● **WHAT TO WORK ON**
Reproduce only this span: the line containing "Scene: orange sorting", the line containing "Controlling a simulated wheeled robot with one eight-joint", and every line between them, all exactly as given.

● **SOURCE MATERIAL**

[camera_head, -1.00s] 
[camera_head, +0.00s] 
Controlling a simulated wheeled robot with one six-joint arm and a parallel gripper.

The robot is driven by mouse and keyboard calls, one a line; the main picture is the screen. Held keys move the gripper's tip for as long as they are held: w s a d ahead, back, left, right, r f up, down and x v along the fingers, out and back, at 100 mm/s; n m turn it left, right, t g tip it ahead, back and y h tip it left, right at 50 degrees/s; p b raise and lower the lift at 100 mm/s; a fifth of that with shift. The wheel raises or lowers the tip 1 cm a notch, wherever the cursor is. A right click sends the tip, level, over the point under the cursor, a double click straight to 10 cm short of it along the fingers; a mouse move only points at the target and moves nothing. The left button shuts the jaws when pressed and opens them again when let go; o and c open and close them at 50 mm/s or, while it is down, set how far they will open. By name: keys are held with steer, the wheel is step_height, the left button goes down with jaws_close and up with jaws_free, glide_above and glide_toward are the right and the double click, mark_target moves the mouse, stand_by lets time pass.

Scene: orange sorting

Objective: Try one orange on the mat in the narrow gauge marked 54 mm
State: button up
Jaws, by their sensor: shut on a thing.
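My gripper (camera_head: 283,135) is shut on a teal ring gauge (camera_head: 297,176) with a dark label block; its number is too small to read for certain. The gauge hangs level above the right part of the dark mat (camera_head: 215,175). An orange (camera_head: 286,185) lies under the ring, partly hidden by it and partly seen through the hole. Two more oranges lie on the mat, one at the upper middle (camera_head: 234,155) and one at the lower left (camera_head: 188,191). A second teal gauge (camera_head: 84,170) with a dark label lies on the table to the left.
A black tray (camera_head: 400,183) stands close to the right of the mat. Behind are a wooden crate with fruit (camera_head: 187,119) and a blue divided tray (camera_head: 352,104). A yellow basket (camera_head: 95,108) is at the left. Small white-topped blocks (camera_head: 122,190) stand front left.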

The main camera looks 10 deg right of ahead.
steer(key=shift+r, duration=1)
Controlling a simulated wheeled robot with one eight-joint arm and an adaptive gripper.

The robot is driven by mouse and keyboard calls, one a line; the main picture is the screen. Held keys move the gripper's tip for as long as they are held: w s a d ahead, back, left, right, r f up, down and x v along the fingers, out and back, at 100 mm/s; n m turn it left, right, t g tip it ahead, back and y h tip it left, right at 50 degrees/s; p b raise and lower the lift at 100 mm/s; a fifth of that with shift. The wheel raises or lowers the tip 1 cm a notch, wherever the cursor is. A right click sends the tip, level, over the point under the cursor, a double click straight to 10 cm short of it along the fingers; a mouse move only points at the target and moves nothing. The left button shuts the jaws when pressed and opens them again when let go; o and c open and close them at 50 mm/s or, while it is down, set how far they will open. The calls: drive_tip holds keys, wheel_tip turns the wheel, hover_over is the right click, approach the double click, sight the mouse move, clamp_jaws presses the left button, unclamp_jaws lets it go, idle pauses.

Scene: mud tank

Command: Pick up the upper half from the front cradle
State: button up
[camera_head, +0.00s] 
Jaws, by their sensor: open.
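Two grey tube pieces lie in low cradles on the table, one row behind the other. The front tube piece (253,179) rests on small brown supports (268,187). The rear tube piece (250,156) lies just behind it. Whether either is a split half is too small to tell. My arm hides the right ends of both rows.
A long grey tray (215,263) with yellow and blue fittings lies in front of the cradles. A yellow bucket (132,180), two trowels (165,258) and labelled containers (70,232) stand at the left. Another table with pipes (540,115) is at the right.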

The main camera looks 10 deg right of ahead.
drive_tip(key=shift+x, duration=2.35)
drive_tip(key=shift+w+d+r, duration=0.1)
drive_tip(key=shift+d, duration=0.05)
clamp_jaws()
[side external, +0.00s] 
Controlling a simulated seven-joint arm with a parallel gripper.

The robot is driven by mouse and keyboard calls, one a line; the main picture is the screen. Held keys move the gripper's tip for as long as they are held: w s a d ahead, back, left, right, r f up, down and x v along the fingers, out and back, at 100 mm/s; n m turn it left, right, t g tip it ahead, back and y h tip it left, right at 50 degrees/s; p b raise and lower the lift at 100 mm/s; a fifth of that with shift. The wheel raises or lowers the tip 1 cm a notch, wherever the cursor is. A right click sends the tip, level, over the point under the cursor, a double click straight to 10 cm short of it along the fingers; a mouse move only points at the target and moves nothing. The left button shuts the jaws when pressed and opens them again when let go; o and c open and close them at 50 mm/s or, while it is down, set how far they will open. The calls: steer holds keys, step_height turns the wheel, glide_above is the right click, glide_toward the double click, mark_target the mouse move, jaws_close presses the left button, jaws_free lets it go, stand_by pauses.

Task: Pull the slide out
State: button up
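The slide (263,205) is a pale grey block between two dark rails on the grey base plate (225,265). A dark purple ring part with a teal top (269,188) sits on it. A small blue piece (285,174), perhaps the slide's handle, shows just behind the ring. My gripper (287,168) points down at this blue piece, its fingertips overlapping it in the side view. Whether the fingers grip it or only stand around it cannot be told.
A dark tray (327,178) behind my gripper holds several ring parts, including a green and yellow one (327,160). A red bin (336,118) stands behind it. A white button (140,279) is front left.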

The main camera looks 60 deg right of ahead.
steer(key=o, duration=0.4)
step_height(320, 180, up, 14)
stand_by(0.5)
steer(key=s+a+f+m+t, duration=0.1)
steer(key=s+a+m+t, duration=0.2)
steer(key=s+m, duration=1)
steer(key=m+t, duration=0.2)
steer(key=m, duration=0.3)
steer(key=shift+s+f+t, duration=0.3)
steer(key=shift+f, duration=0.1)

● **TASK RESPONSE**
Scene: orange sorting

Objective: Try one orange on the mat in the narrow gauge marked 54 mm
State: button up
Jaws, by their sensor: shut on a thing.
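My gripper (camera_head: 283,135) is shut on a teal ring gauge (camera_head: 297,176) with a dark label block; its number is too small to read for certain. The gauge hangs level above the right part of the dark mat (camera_head: 215,175). An orange (camera_head: 286,185) lies under the ring, partly hidden by it and partly seen through the hole. Two more oranges lie on the mat, one at the upper middle (camera_head: 234,155) and one at the lower left (camera_head: 188,191). A second teal gauge (camera_head: 84,170) with a dark label lies on the table to the left.
A black tray (camera_head: 400,183) stands close to the right of the mat. Behind are a wooden crate with fruit (camera_head: 187,119) and a blue divided tray (camera_head: 352,104). A yellow basket (camera_head: 95,108) is at the left. Small white-topped blocks (camera_head: 122,190) stand front left.

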The main camera looks 10 deg right of ahead.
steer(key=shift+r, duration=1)
Controlling a simulated wheeled robot with one eight-joint arm and an adaptive gripper.

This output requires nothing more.